**Work required**: Return all the data below as it stands, minus the pictures.

****************************************

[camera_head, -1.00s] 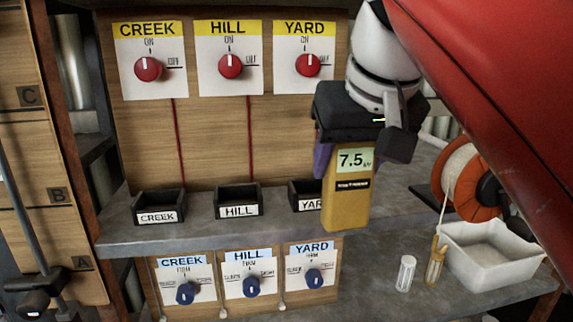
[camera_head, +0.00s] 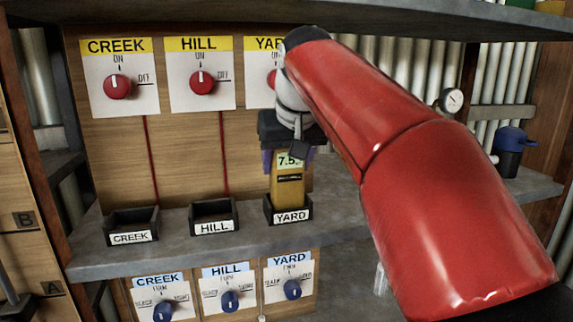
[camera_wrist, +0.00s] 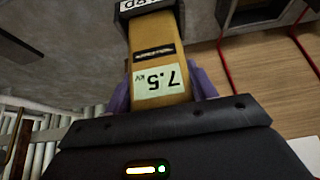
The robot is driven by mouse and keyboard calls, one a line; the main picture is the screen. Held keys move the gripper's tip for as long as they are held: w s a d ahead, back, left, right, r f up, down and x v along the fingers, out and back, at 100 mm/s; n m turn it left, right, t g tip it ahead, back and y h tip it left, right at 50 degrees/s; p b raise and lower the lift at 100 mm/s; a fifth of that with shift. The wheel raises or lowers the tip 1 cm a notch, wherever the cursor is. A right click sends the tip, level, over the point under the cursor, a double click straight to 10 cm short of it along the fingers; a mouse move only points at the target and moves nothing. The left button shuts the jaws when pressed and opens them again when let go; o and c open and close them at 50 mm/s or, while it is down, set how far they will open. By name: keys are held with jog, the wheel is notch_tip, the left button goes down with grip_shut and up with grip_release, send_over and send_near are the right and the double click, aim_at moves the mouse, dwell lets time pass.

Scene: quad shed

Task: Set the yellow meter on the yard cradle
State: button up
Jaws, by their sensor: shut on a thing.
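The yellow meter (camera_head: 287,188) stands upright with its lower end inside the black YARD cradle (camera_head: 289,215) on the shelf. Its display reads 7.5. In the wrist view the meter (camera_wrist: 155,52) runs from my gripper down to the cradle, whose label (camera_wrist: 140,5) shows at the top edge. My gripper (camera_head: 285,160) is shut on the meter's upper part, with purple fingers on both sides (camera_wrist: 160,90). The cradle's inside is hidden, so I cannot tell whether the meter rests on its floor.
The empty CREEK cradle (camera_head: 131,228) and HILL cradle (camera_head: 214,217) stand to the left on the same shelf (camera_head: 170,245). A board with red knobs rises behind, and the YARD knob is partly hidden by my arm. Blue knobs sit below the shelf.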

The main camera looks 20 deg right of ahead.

****************************************

**Written response**:
[camera_head, -1.00s] 
[camera_head, +0.00s] 
[camera_wrist, +0.00s] 
The robot is driven by mouse and keyboard calls, one a line; the main picture is the screen. Held keys move the gripper's tip for as long as they are held: w s a d ahead, back, left, right, r f up, down and x v along the fingers, out and back, at 100 mm/s; n m turn it left, right, t g tip it ahead, back and y h tip it left, right at 50 degrees/s; p b raise and lower the lift at 100 mm/s; a fifth of that with shift. The wheel raises or lowers the tip 1 cm a notch, wherever the cursor is. A right click sends the tip, level, over the point under the cursor, a double click straight to 10 cm short of it along the fingers; a mouse move only points at the target and moves nothing. The left button shuts the jaws when pressed and opens them again when let go; o and c open and close them at 50 mm/s or, while it is down, set how far they will open. By name: keys are held with jog, the wheel is notch_tip, the left button goes down with grip_shut and up with grip_release, send_over and send_near are the right and the double click, aim_at moves the mouse, dwell lets time pass.

Scene: quad shed

Task: Set the yellow meter on the yard cradle
State: button up
Jaws, by their sensor: shut on a thing.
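The yellow meter (camera_head: 287,188) stands upright with its lower end inside the black YARD cradle (camera_head: 289,215) on the shelf. Its display reads 7.5. In the wrist view the meter (camera_wrist: 155,52) runs from my gripper down to the cradle, whose label (camera_wrist: 140,5) shows at the top edge. My gripper (camera_head: 285,160) is shut on the meter's upper part, with purple fingers on both sides (camera_wrist: 160,90). The cradle's inside is hidden, so I cannot tell whether the meter rests on its floor.
The empty CREEK cradle (camera_head: 131,228) and HILL cradle (camera_head: 214,217) stand to the left on the same shelf (camera_head: 170,245). A board with red knobs rises behind, and the YARD knob is partly hidden by my arm. Blue knobs sit below the shelf.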

The main camera looks 20 deg right of ahead.

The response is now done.